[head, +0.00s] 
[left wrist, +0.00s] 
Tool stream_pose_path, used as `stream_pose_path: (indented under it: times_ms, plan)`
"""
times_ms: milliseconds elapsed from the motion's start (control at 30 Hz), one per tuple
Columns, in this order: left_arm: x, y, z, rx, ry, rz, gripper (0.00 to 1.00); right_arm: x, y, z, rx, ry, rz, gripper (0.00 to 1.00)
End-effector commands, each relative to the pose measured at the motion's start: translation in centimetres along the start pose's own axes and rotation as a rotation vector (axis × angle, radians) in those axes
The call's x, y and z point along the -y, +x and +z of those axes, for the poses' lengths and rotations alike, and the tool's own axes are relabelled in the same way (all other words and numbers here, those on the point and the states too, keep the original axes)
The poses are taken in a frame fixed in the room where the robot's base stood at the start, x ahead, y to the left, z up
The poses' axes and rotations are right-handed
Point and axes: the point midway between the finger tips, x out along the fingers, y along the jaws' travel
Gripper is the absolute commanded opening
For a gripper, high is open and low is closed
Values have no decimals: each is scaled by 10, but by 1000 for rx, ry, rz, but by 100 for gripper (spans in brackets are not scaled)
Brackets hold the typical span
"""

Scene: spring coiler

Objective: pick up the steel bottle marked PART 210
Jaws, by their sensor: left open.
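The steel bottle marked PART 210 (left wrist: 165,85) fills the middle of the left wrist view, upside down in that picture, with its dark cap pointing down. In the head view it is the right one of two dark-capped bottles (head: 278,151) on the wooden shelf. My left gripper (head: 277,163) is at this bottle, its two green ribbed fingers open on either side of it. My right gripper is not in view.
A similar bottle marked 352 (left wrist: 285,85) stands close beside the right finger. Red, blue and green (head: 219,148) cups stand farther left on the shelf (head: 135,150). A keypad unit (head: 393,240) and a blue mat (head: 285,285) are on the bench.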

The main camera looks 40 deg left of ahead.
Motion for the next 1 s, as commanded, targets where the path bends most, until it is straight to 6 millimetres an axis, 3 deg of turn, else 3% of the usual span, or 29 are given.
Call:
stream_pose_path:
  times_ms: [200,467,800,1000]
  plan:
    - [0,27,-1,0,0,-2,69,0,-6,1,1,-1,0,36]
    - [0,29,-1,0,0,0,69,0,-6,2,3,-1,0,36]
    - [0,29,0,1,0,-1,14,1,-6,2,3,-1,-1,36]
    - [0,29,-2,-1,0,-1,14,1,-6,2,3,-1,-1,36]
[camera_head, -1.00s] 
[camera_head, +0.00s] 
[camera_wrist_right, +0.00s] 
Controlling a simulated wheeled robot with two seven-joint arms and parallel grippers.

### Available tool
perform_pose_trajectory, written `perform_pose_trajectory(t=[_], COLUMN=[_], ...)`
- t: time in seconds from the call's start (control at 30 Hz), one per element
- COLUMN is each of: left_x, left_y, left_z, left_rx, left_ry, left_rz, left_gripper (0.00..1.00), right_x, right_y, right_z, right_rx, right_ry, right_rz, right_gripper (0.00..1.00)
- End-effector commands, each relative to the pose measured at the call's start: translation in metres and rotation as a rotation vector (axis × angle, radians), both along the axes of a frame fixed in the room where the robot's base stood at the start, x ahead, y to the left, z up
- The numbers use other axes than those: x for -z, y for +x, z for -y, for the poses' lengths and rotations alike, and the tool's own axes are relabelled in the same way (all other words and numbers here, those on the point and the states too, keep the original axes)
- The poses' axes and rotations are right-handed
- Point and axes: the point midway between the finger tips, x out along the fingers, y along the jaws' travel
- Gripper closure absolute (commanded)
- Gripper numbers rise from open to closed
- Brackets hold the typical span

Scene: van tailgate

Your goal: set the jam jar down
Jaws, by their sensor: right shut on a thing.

◆ Aim ◆
Copy out each line of the listing that holds "same".

◆ Result of this task ◆
The call's x, y and z point along the -y, +x and +z of those axes, for the poses' lengths and rotations alike, and the tool's own axes are relabelled in the same way (all other words and numbers here, those on the point and the states too, keep the original axes)
- The numbers use other axes than those: x for -z, y for +x, z for -y, for the poses' lengths and rotations alike, and the tool's own axes are relabelled in the same way (all other words and numbers here, those on the point and the states too, keep the original axes)

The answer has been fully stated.